Same as OP, all BIOS settings are at default and the system restarts at random when idling, specially after I've locked it and left it waiting for login.
I tried all sorts of troubleshooting steps, like the ones mentioned above as well as even adding a little extra voltage to the CPU, all yielded squat: workload=no problem, idling=hard reset.

System specs are:
AMD 5600X CPU (batch BG 2123PGS)
Corsair H60 120mm AIO
Asrock B550M Steel Legend with latest BIOS 2.20
32GB G.Skill Trident Z Neo 3200 (ran with and without XMP enabled )
XFX Quick 308 RX 6600XT
Team Group MP33 Pro M.2 1TB
Corsair HX1050 PSU
2 x 2TB WD Black HDD in Raid 0 using AMDs' RaidXpert Utility

All that shoved into a Phantom 630 with plenty of airflow: 140mm rear exhaust, 200mm rear top exhaust, 120mm H60 front top exhaust, 200mm front intake, 200mm side intake (So no overheating issues)
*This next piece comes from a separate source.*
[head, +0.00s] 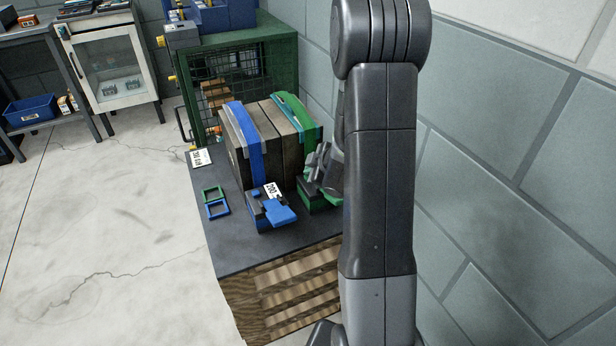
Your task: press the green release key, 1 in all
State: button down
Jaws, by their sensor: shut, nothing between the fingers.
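A blue strap (247,142) and a green strap (294,112) run over dark mould blocks (272,140) on the bench. In front of the blue strap stands a blue release unit (270,211) with a broad blue key and a white tag. To its right is a green release unit (313,203), partly covered by my arm and gripper. My gripper (314,183) is shut and empty, right over the green unit. The green key is mostly hidden, and I cannot tell whether the fingertips touch it.
A green frame and a blue frame (217,210) lie on the dark bench top (238,246), left of the blue unit. A green mesh cage (277,57) stands behind. A block wall (500,180) rises close on the right. The floor (110,235) at left is clear.

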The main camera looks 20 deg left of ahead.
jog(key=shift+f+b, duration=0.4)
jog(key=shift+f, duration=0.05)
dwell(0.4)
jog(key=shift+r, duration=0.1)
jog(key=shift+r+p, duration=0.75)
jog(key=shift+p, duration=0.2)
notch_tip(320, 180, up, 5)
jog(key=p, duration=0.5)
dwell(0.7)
Idle temps stay around 31-33 C, Temps running Prime95 for 2 hours were 71 C, Aida64 temps for 2 hours stayed at 67-68 C
After searching online and encountering a plethora of possible solutions I decided to just RMA the CPU for a replacement.
I'm hoping that will fix the issue as it has for a few others.
 
Aug 25, 2021
2
0
10
Thought I'd give an update if anyone is still looking at this thread:
Still have not gotten my replacement 5600X in yet. But, after much troubleshooting it seems to be the video card driver issue for me. I borrowed a Ryzen 3600 to test the system and got another motherboard just in case, same issues persist on idle conditions when using the "only" released video driver from AMD. Using the default Microsoft basic driver keeps the system stable (though you can't do much with it except browse the web a bit). As soon as the driver is installed and the monitor turns off (default windows lock screen timeout) it resets with the whea 18 error.
I reached out to XFX just in case I have a damaged/dying video card.